Mallowan then became a field director for a series of expeditions managed jointly by the British Museum and the British School of Archaeology in Iraq. His excavations included the prehistoric village at Tell Arpachiyah, and the sites at Chagar Bazar and Tell Brak[4] in the Upper Khabur area (Syria). He was also the first to excavate archaeological sites in the valley of the river Balikh, to the west of the Khabur basin. In December 1933, he was elected a Fellow of the Society of Antiquaries (FSA).[7]
After the beginning of the Second World War he served with the Royal Air Force Volunteer Reserve in North Africa, being based for part of 1943 at the ancient city of Sabratha in Libya. He was commissioned as a pilot officer on probation in the Administrative and Special Duties Branch on 11 February 1941, promoted flying officer on 18 August 1941, flight lieutenant on 1 April 1943 and for some time he also had the rank of wing commander. His first role with the RAF was as a liaison officer with allied forces and, later in the war, as a civilian affairs officer in North Africa. He resigned his commission on 10 February 1954, but was permitted to retain that rank during retirement.
After the war, in 1947, he was appointed Professor of Western Asiatic Archaeology at the University of London.[4] He also served as director of the British School of Archaeology in Iraq from 1947 to 1961. He directed the resumption of its work at Nimrud (previously excavated by A. H. Layard), which he published in Nimrud and its Remains (2 volumes, 1966).
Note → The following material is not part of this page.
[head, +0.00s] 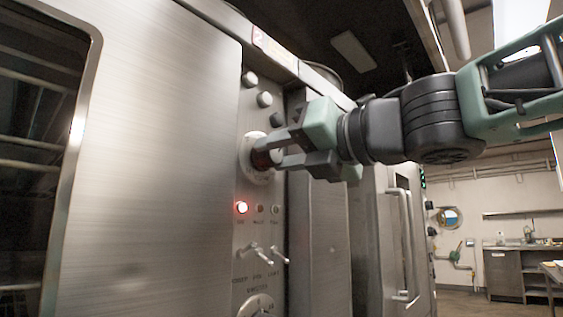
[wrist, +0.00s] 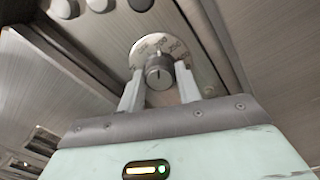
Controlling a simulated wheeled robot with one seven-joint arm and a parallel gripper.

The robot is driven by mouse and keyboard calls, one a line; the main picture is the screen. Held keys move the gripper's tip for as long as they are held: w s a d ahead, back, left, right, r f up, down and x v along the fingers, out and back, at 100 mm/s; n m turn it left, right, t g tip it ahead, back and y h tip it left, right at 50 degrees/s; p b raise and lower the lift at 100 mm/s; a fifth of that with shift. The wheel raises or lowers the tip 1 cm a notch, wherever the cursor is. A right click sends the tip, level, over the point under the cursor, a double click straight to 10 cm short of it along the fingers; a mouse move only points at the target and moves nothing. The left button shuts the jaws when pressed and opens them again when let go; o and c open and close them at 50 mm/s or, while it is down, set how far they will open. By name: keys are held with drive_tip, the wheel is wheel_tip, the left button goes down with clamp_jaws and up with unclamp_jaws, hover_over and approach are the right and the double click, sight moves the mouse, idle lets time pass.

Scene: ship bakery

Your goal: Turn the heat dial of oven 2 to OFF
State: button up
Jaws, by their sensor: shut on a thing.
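Oven 2 (head: 165,120) is a tall brushed-steel oven with a red "2" label (head: 262,42) at its top right. Its heat dial (head: 257,172) is a round knob on a pale scale plate, on the panel right of the door. In the wrist view the dial (wrist: 159,72) shows a dark pointer line and numbers around it. My gripper (head: 276,154) is shut on the dial, with one finger on each side of the knob. The fingers hide part of the knob in the head view. I cannot tell exactly which mark the pointer is at.
Round buttons (head: 264,99) sit above the dial. Below it are a lit red lamp (head: 241,207), two unlit lamps, toggle switches (head: 250,250) and a second dial (head: 256,305). Another oven's door handle (head: 400,245) stands out on the right. Open floor and a counter lie far right.

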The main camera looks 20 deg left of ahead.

Mallowan gave an account of his work in his book Twenty-five Years Of Mesopotamian Discovery (1956) and his wife Agatha Christie described his work in Syria in her book Come, Tell Me How You Live (1946).[8] In 1954, he was elected a Fellow of the British Academy (FBA), the United Kingdom's national academy for the humanities and social sciences. He served as vice-president of the British Academy from 1961 to 1962. Having left the University of London, he was elected a fellow of All Souls College, Oxford in 1962.[9] This was a senior research fellowship that omitted the requirement to teach and so he could concentrate on writing up the excavations at Nimrud.[10]
Agatha Christie died in 1976; the next year, Mallowan married Barbara Hastings Parker, an archaeologist, who had been his epigraphist at Nimrud and Secretary of the British School of Archaeology in Iraq.
He died on 19 August 1978, aged 74, at Greenway House in Devon[11] and was interred alongside his first wife in the churchyard of St Mary's, Cholsey[12] in Oxfordshire. His estate was valued at £524,054.[13] His second wife, Barbara, died in Wallingford in 1993, at the age of 85.[14]
Mallowan was appointed Commander of the Order of the British Empire in the 1960 Queen's Birthday Honours, and knighted in 1968. He gave the 1969 Albert Reckitt Archaeological Lecture.[15]
In 2019, Mallowan was played by Jonah Hauer-King for the movie Agatha and the Curse of Ishtar.
In 2022, Mallowan was played by Lucian Msamati in the British-American movie See How They Run.